For Cash, the most important thing in his life is being near his family, he says. As he talks, his phone starts to buzz in the inside pocket of his coat.
A young voice chatters away on the other end of the line. His two little grandchildren, 8 and 9, call to talk to him and his wife each day on the phone – often more than once, he says.
“I can’t live without them,” he says. “If you’re as close as I am to my family … My grandchildren, they’re my life.”
They used to spend a lot of time with them, he says, when they had the 40ft caravan with three bedrooms.
“There was always plenty of room for them to stay here,” he says. “Now, the little caravan has one bunk-bed like that there. It’s tiny, they can’t stay there.”
In the small caravan where he and his wife are now living, there are “No toilets, no water,” Cash said, on that recent Friday. “We have to go across to get water from the people across the road from us.”
Would they be allowed to stay there? A spokesperson said that the council was advised that the couple “was reverting to South Dublin County Council”.

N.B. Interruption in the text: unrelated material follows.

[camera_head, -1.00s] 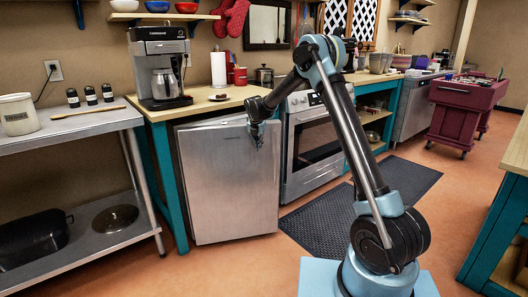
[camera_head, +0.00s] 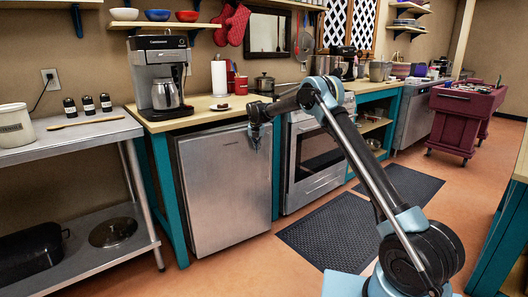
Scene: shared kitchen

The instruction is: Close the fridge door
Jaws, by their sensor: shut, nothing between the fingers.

The Cashes have been given contact details for Dublin Region Homeless Executive “to address their immediate accommodation needs”, they said.
“The city council will not comment on what actions it may or may not take in relation to parties who are present on a site illegally,” said a council spokesperson.
A few days later, on 31 January, the couple got a notice from the council, telling them that they had to leave Labre Park, and the surrounding area, within seven days. Otherwise, the council would go back to court, it said.
On Monday, Cash said they now plan to move down the road a mile or so, to the safest spot he can find.
“I can’t pull outside any place because I’m afraid I’ll be attacked,” he said. “I could be beaten up.”
It’s unclear if they will be moved again from there, too.